Pretty ugly solution during contest: Let us take the equation $(mod p)$ to obtain $p |x^2-y^2$ Now we consider the cases for $p |x-y$ or $p |x+y$ Case 1: $p |x-y$ We may rewrite the equation as $p^2+2p=(y(p+1)-x)(y(p+1)+x)$ Note that $y(p+1)-x \equiv y-x \equiv 0 (mod p)$ Thus $y(p+1)-x \ge p$ since both $p^2+2p , y(p+1)+x$ are positive, which gives: $$p+2 \ge y(p+1)+x$$which is a contradiction since $x,y \ge 2$ Case 2: $p |x+y$ Also we have $y(p+1)+x \equiv y+x \equiv 0 (modp)$. Let $y(p+1)+x=kp$ for some $k \in \mathbb{N}$ Then since $p^2+2p=(y(p+1)-x)(y(p+1)+x)$ $\implies$ $y(p+1)-x=\frac{p+2}{k}$ Solving the system of equation for $x,y(p+1)$ we get $x,y$ as: $$x=\frac{k^2p-(p+2)}{2k}, y=\frac{k^2p+(p+2)}{2k(p+1)}$$Note that this implies that $k |p+2$ and $2k(p+1) |k^2p+(p+2)$ Then since $2k(p+1) |2k^2(p+1)=2k^2p+2k^2$, Thus; $$2k(p+1) |(2k^2p+2k^2)-2(k^2p+(p+2))=2k^2-2p-4$$Now we consider the three subcases: Case 1: $2k^2-2p-4=0$ We have $k^2=p+2$ then: $y=\frac{k^2p+(p+2)}{2k(p+1)}=\frac{p+2}{2k}$ $\implies$ $p=2$, which doesn't give a solution for x. case 2: $2k^2-2p-4<0$ We have: $$2(p+1) \le 2k(p+1) \le 2p+4-2k^2 \le 2p+2$$$\implies$ $k=1$ which gives $x<0$ case3: $2k^2-2p-4>0$ $k |p+2$ gives $k-2\le p$ $$ 2k(k-1)\le 2k(p+1) \le 2k^2-2p-4 $$$\implies$ $p+2 \le k$ since the reverse inequality holds we have $k=p+2$, Thus plugging back for $x,y$: $(x,y)=(\frac{p^2+2p-1}{2},\frac{p+1}{2})$ which also works.

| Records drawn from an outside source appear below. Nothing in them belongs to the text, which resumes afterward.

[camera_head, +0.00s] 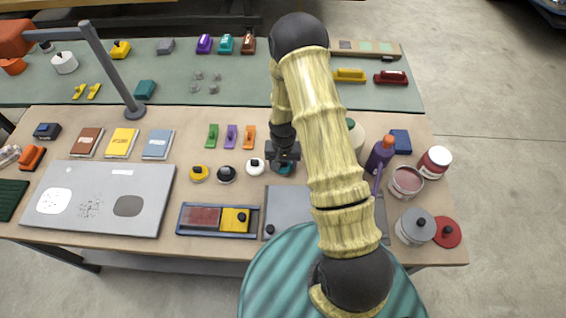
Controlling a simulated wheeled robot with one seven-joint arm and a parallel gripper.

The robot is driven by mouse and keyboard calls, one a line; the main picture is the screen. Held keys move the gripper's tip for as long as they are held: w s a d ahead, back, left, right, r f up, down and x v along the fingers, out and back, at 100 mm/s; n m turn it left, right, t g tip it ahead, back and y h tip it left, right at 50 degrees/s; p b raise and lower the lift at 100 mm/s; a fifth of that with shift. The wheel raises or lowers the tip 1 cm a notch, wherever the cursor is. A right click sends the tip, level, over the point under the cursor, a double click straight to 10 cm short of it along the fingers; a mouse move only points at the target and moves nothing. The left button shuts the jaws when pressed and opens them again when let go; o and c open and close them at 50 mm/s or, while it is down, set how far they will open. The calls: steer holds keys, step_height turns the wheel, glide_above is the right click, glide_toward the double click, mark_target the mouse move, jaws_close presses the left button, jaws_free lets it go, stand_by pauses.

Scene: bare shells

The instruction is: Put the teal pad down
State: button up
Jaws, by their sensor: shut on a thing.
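The teal pad (285,169) shows as a small teal patch under my gripper (284,162), at the right end of a row of small round knobbed things on the wooden table (258,120). My gripper points down and is shut on it. The jaws and my arm hide most of the pad, so I cannot tell whether it touches the table.
Left of the pad are a white (256,166), a black (226,174) and a yellow (198,173) round piece. In front are a blue tray (183,227) and a grey plate (285,203). A purple bottle (380,156) and several cans stand right.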

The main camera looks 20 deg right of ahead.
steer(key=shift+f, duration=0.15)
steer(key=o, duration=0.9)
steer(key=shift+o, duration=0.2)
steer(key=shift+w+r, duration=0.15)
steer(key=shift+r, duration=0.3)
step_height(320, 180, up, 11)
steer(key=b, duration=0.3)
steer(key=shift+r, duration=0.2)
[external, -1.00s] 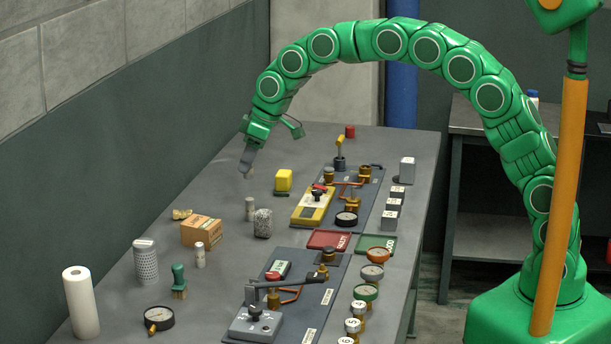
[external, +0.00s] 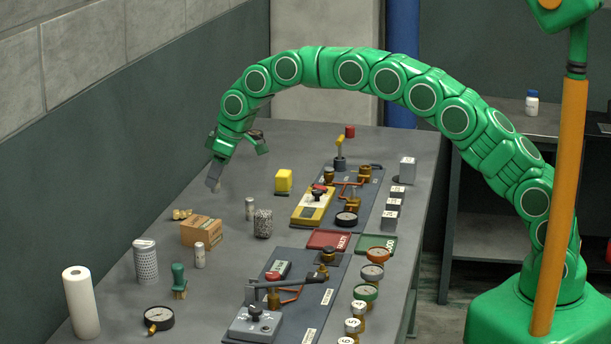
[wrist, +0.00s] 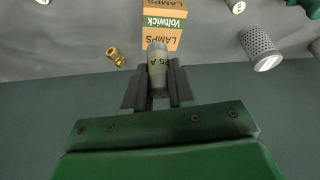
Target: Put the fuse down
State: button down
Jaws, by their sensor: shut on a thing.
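The fuse (wrist: 157,65) is a small grey cylinder with dark lettering ending in "5 A". In the wrist view my gripper (wrist: 157,84) is shut on its lower part, one dark finger on each side. Its free end overlaps the edge of the orange lamp box in that view. In the external view my gripper (external: 213,187) hangs above the left part of the table, behind the lamp box. The fuse cannot be made out there.
The lamp box (external: 201,231) stands on the grey table, with brass fittings (external: 182,214) behind it. A pale small cylinder (external: 250,208) and a perforated canister (external: 145,262) stand nearby. Two dark boards with valves lie to the right.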

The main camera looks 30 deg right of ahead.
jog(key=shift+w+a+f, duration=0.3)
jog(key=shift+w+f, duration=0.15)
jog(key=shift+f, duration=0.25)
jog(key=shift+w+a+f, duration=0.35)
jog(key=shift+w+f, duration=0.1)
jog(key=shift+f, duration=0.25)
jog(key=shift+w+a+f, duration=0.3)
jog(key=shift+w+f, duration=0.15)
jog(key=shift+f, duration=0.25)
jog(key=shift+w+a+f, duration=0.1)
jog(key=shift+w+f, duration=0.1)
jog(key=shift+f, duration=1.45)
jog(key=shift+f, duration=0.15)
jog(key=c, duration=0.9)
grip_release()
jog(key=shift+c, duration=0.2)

The solution is $(x,y)=\boxed{(\frac{p^2+2p-1}{2},\frac{p+1}{2})}$. First notice that $p=2$ yields no solutions. Multiplying and factoring we get, $$p(p+2)=(yp+y)^2-x^2$$Now let $a$ and $b$ be natural numbers such that $ab=p+2$ and that either $y(p+1)-x=ap$ and $y(p+1)+x=b$ or $y(p+1)-x=a$ and $y(p+1)+x=bp$. Adding the equations together we get $2y(p+1)=ap+b$ or $2y(p+1)=a+bp$ taking modulo $p+1$ we get that $a-b\equiv 0$. By size constraints since $ab=p+2$ we must have $(a,b)=(1,p+2),(p+2,1)$ which can easily be checked to only produce the desired solution or we could have $a=b=\sqrt{p+2}$. Then $2y(p+1)=\sqrt{p+2}(p+1)$ this implies that $\sqrt{p+2}$ is even, a contradiction.

https://drive.google.com/file/d/10LgS9xCTwHBmYG-ubTJCbfNGxz1qGk1s/view?usp=drivesdk it's my solution.

actually i dont know vieta jumping now but its more easy with vieta jumping one of my friend solved it with vieta jumping

How can we use vieta jumping? Please tell me.